According to the ADCS’s recent survey on elective home education, 78,800 children were known to be home educated at some point during the 2018/19 academic year – an increase of 14 per cent on the previous year.

Last month, a report by the Education Policy Institute found that 10.1 per cent of children who finished their GCSEs in 2017 experienced exits at some point during their time at secondary school that "cannot be accounted for".

Latest government figures showed that children were permanently expelled on 7,900 occasions in 2017-18, compared to 7,700 in 2016-17 – the largest number of permanent exclusions since 2008-2009. 

Paul Whiteman, general secretary of school leaders’ union NAHT, said: “School leaders have a duty to make sure they provide a safe environment in which all pupils can learn. Exclusion should always be a last resort, but there are circumstances where it is the only appropriate response. School leaders must retain the autonomy to exclude a violent or dangerous pupil in order to keep everyone else safe.
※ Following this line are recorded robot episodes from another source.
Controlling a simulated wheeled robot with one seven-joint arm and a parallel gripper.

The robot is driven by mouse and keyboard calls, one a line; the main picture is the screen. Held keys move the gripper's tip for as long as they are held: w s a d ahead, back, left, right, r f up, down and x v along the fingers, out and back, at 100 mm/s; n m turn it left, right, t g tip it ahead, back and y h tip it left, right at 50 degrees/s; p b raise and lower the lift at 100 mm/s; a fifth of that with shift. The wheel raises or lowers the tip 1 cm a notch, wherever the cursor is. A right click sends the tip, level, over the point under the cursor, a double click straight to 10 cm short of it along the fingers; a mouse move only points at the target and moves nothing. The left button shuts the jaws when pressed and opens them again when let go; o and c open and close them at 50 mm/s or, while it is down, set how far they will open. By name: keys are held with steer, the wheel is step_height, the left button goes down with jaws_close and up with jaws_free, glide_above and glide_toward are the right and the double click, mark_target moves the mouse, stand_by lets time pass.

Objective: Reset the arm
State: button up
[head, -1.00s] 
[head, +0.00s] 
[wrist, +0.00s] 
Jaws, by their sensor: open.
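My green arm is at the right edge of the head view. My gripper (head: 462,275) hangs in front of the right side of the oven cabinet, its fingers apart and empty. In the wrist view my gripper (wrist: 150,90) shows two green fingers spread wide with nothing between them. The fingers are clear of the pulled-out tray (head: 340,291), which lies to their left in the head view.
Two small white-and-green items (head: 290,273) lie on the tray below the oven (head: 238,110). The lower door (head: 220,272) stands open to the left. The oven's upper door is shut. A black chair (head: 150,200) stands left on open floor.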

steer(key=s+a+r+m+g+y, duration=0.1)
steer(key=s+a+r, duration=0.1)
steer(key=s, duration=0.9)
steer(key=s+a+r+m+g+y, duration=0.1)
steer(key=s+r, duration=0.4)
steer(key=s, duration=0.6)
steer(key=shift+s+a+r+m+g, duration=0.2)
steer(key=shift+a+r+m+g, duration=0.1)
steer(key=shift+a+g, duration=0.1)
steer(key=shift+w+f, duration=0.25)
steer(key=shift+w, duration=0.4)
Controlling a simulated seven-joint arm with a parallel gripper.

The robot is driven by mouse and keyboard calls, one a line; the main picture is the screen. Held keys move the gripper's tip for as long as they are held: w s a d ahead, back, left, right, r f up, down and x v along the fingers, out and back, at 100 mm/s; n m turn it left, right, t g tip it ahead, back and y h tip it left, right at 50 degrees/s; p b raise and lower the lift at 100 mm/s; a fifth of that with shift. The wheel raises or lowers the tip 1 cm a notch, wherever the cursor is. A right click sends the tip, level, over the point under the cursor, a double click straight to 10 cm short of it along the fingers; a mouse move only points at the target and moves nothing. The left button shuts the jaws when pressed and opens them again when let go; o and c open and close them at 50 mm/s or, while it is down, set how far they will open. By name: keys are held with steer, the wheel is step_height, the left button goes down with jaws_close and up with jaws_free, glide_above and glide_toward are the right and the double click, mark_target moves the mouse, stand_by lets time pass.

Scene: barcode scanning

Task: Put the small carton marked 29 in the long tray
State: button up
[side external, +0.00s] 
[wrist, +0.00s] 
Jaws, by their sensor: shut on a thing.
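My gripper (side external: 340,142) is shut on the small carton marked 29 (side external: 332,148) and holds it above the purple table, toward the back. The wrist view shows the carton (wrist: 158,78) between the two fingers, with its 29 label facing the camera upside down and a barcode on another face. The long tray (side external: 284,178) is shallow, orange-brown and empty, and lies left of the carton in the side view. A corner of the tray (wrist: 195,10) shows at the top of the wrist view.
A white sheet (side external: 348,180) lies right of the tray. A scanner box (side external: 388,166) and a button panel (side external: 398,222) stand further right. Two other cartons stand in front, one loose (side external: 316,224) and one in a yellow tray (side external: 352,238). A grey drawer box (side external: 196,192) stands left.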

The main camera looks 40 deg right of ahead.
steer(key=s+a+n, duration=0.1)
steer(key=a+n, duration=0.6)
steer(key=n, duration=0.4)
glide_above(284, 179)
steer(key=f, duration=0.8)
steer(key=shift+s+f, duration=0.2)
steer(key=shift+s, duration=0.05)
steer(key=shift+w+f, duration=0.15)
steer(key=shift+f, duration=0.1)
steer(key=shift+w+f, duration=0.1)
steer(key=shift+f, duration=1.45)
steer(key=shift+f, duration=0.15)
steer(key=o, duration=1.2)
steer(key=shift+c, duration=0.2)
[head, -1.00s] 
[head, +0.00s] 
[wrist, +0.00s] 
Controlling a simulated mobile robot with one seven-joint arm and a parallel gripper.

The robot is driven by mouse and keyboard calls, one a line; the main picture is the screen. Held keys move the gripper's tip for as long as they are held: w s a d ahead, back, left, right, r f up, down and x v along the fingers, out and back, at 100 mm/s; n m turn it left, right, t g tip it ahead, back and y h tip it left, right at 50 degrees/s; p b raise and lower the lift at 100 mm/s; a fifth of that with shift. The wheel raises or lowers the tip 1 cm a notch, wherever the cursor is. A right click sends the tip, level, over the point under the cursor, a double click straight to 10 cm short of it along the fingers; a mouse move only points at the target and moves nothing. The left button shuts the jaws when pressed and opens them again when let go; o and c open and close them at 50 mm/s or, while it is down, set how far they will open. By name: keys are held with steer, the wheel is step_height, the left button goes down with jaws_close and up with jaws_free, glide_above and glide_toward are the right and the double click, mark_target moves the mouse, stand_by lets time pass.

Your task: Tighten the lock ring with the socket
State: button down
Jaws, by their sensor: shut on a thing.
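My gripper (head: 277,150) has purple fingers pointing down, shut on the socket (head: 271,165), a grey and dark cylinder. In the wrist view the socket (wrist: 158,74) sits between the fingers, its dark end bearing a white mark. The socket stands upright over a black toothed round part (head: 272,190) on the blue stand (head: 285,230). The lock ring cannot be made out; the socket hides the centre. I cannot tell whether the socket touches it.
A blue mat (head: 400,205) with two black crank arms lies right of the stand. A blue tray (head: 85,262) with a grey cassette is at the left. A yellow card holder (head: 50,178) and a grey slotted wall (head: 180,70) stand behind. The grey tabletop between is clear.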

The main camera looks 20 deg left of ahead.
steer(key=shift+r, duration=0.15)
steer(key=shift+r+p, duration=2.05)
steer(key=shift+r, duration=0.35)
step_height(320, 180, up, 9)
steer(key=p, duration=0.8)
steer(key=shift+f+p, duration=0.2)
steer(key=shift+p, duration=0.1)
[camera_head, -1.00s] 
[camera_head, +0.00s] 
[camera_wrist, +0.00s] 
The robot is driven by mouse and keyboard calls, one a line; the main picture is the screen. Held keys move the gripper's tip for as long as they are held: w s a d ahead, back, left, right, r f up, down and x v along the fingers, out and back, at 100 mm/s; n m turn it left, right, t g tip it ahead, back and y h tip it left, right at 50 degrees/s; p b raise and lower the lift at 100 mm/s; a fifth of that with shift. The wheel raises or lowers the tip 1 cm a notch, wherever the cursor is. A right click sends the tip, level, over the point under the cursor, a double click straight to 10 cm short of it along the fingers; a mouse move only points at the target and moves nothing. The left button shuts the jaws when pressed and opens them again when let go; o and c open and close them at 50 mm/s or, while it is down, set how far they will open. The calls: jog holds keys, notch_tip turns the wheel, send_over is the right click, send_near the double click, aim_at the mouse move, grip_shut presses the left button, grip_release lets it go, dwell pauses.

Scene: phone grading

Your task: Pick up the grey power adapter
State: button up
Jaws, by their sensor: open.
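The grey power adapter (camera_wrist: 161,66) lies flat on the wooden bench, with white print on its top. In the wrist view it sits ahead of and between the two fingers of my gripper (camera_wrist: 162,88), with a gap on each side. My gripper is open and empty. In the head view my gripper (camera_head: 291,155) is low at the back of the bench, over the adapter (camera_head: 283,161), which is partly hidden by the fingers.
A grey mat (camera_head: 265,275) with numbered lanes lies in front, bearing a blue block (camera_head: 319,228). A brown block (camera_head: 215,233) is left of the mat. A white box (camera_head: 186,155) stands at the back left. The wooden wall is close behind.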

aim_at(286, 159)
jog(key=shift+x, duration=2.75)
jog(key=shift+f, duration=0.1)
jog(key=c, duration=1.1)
“To be clear, the practice of off-rolling a pupil to ‘game’ the data is wrong. Not only are school budgets at breaking point, there have also been devastating cuts to police, social services, youth services and health. The interventions necessary to support vulnerable young people are simply disappearing.

 “Schools cannot do it alone. We need every part of society to be operating at full efficiency to keep young people safe and successful. Major investment is needed to ensure this is the case.”

Kevin Courtney, joint general secretary of the National Education Union, said: "The focus needs to be on how to prevent school exclusions and support the young people at risk of exclusion, not on removing the power to exclude. 

"The rise in exclusions of young people has occurred over a time of growing poverty and widening inequality, and at a time when all the agencies and family services around schools have been dismantled.

"Previous governments have reduced school exclusion through funding multi-agency holistic teams around at-risk young people and prioiritising national programmes focused on social and emotional skills, but this government blames schools for exclusions while creating the conditions that fuel students’ vulnerability.”

Ofsted and the Department for Education have been contacted for comment.